*** Supplied material

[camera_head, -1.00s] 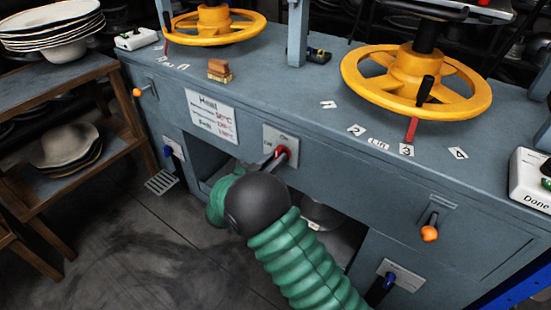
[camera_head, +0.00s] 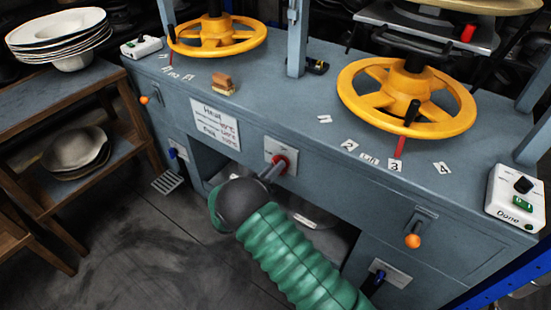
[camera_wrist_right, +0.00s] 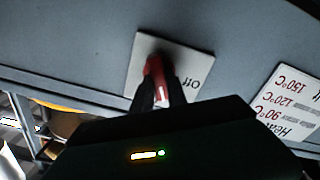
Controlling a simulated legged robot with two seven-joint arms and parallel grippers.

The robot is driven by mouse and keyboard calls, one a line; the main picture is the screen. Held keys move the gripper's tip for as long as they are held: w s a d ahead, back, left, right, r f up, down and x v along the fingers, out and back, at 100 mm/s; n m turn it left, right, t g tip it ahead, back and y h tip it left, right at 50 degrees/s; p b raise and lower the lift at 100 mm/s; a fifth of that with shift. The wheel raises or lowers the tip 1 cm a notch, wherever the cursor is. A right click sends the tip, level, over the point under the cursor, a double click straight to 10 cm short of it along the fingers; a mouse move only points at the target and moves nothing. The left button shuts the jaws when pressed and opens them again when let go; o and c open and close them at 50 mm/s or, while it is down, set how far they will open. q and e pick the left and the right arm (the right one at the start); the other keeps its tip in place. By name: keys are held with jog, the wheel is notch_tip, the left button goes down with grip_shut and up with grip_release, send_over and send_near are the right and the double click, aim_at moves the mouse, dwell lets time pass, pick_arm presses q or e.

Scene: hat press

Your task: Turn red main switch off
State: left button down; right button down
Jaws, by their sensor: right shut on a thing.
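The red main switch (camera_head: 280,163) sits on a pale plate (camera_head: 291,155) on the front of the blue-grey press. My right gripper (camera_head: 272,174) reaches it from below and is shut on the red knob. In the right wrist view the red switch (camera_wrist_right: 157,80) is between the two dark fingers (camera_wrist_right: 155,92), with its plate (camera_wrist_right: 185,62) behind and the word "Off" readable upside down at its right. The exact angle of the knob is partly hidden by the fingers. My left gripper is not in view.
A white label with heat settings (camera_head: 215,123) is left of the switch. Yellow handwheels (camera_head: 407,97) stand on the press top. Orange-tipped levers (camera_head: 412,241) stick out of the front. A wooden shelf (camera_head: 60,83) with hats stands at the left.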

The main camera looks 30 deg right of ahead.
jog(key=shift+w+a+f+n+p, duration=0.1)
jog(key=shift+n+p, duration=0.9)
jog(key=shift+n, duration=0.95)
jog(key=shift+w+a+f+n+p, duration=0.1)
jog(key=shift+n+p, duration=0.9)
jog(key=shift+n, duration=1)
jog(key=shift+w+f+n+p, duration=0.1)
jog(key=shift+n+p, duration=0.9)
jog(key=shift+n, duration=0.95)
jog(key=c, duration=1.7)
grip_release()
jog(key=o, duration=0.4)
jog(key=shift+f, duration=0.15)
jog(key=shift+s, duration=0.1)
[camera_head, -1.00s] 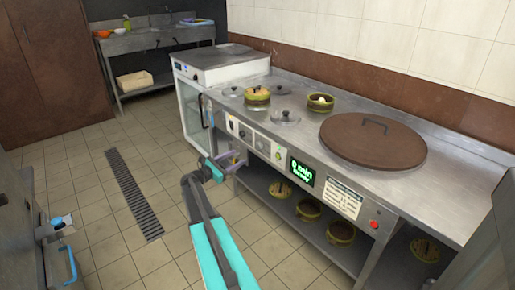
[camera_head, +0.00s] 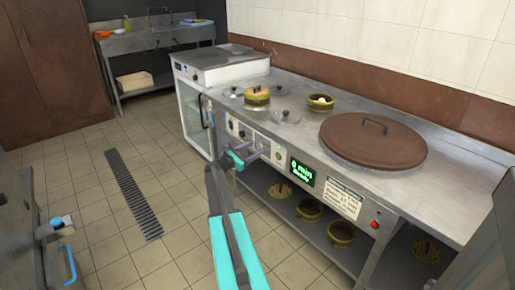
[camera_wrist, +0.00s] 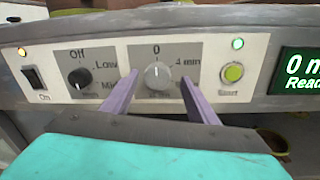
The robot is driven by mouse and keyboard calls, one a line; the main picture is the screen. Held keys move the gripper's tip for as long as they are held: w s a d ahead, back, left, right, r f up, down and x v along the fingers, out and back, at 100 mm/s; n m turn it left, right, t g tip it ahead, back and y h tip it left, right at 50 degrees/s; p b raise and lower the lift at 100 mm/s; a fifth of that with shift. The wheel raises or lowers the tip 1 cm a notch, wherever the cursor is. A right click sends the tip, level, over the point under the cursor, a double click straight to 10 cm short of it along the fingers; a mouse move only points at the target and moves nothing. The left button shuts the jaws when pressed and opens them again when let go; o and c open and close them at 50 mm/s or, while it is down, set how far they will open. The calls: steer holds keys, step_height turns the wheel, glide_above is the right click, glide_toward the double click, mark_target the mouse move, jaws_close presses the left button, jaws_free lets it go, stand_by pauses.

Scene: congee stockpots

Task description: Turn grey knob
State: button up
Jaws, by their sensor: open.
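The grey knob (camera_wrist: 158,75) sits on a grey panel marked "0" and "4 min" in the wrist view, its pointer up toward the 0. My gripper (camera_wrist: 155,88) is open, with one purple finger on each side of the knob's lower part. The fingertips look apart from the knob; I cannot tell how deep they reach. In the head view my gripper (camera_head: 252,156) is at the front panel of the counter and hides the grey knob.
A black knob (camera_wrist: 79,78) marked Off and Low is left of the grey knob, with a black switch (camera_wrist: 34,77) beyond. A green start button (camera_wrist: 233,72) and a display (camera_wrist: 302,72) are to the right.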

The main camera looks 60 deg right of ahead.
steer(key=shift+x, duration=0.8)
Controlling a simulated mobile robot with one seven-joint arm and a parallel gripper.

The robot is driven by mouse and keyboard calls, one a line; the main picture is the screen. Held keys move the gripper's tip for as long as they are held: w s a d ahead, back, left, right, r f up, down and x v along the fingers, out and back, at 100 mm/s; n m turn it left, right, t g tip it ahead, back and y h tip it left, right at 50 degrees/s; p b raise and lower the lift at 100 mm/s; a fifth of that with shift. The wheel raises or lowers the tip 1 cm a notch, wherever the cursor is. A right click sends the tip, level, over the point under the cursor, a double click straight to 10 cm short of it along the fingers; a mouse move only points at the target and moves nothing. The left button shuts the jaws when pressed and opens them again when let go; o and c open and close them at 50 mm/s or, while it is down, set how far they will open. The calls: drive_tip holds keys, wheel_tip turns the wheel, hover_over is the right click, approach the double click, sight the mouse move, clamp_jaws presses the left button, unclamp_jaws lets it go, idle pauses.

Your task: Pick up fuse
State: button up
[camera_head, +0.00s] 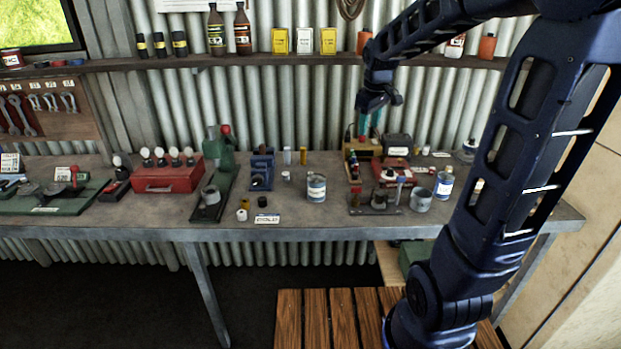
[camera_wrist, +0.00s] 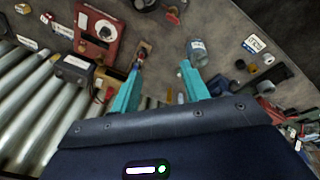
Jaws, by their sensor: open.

******

Retype exactly the lines above, from the one with "Task description: Turn grey knob" through the one with "Controlling a simulated mobile", inclusive.

→ **Full response**:
Task description: Turn grey knob
State: button up
Jaws, by their sensor: open.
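The grey knob (camera_wrist: 158,75) sits on a grey panel marked "0" and "4 min" in the wrist view, its pointer up toward the 0. My gripper (camera_wrist: 155,88) is open, with one purple finger on each side of the knob's lower part. The fingertips look apart from the knob; I cannot tell how deep they reach. In the head view my gripper (camera_head: 252,156) is at the front panel of the counter and hides the grey knob.
A black knob (camera_wrist: 79,78) marked Off and Low is left of the grey knob, with a black switch (camera_wrist: 34,77) beyond. A green start button (camera_wrist: 233,72) and a display (camera_wrist: 302,72) are to the right.

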The main camera looks 60 deg right of ahead.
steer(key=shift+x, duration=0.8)
Controlling a simulated mobile robot with one seven-joint arm and a parallel gripper.

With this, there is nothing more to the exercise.